1. Identifier les files d’attente ou les moments d’attente, aussi bien de vos clients que de vos employés.
Si plusieurs de vos serveurs attendent devant la machine à café que les serveurs précédents aient fini de préparer les leur, c’est probablement que la machine à café constitue un goulot d’étranglement.
De même si vous voyez de nombreux cuisiniers se disputer un coin de table pour faire de la découpe : c'est l'espace de découpe qui fait défaut.
La formation de micro-files d’attente chez vos clients peut également vous mettre la puce à l’oreille. Si une longue queue se forme à la caisse en bout de comptoir tandis que la prise de commande effectuée en début de comptoir ne crée pas de file d’attente, c’est peut être que l’encaissement constitue un goulot d’étranglement. À l’inverse, si la file est en début de comptoir, c’est peut-être la prise de commande qui est sous-staffée. Parfois, ne disposer d'un seul terminal de paiement plutôt que 2 peut créer un goulot d'étranglement.
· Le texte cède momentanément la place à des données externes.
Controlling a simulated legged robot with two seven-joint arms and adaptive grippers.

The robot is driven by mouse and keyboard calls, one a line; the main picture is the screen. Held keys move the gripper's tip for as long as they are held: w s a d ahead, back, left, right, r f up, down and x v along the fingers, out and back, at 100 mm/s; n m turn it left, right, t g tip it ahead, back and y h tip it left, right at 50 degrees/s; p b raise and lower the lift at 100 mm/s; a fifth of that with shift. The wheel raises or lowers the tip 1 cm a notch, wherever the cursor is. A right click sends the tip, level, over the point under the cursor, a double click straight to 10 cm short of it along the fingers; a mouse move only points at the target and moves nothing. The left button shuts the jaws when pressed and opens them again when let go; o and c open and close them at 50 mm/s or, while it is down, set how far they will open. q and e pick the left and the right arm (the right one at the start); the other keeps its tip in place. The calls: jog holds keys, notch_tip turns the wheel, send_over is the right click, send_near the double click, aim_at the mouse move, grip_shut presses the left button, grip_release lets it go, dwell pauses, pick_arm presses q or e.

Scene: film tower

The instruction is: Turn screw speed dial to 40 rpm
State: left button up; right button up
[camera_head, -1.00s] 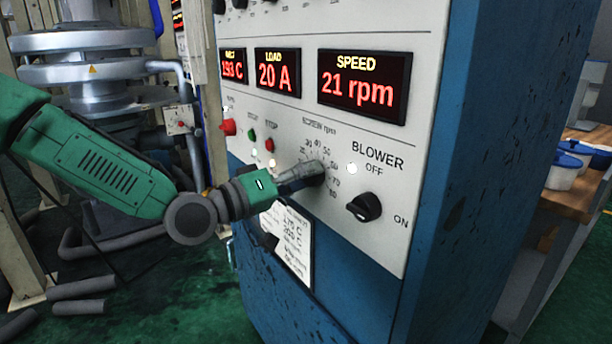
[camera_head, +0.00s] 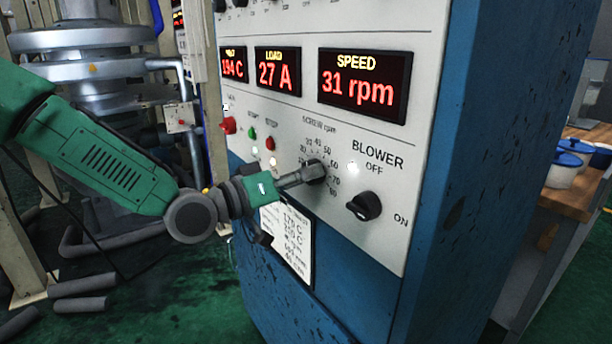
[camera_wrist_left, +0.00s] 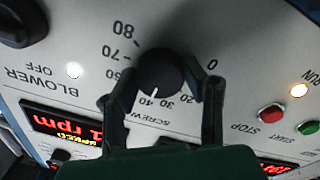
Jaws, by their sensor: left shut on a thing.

Enfin, si vous constatez que vos clients attendent souvent longtemps pour une préparation en particulier (un cocktail, des makis, etc.), il se peut qu’il y ait un goulot d’étranglement (en personnel et/ou en équipement) au niveau de cette préparation.
2. Demandez à vos employés.
Il y a de fortes chances qu’ils puissent vous dire quel équipement est en sous-capacité ou sur quels créneaux horaires l’équipe est sous-staffée. On verra que l’enjeu au niveau du personnel est que la capacité de l’équipe doit varier de manière fluide avec le niveau d’activité à chaque instant.
3. Essayer de monitorer le temps d’utilisation de vos équipements.
Par exemple, un four, un robot de découpe ou un lave-vaisselle qui tourne 100% du temps peut signifier qu’il constitue un goulot d’étranglement. Si vous voulez connaître le pourcentage d’utilisation d’un appareil électrique sur la journée, vous pouvez installer un consomètre sur la prise électrique (un consomètre coûte environ 20 € et se branche comme une prise électrique). Cela vous donnera la consommation liée à cette prise en particulier. En connaissant la puissance de l’appareil en fonctionnement, vous pourrez en déduire son taux d’utilisation.
4. La méthode complexe : modéliser les processus de votre restaurant
Vous pouvez essayer de faire des schémas similaires à ceux présentés plus haut. Pour cela, il vous faudra chronométrer la durée de chaque action. Il y a fort à parier que vos processus seront beaucoup plus complexes que ceux présentés dans nos exemples. Cela dit, modéliser vos processus peut s’avérer très utile pour vous donner une vue d’ensemble sur le fonctionnement de vos opérations, pour savoir comment les améliorer et former du nouveau personnel.
Comment gérer un goulot d’étranglement ?
Le but du jeu est de faire disparaître les plus notables en investissant dans la ressource manquante, en suivant les contraintes et les règles suivantes :
1 - C’est pour les goulots d’étranglements dus à l’équipement que le ROI est souvent le plus élevé. En effet, le petit équipement en particulier, même amorti sur sa durée de vie, sera sans doute beaucoup moins cher que la présence de personnel supplémentaire. Si vous voyez un goulot d’étranglement lié à un manque de petit équipement, foncez en acheter davantage !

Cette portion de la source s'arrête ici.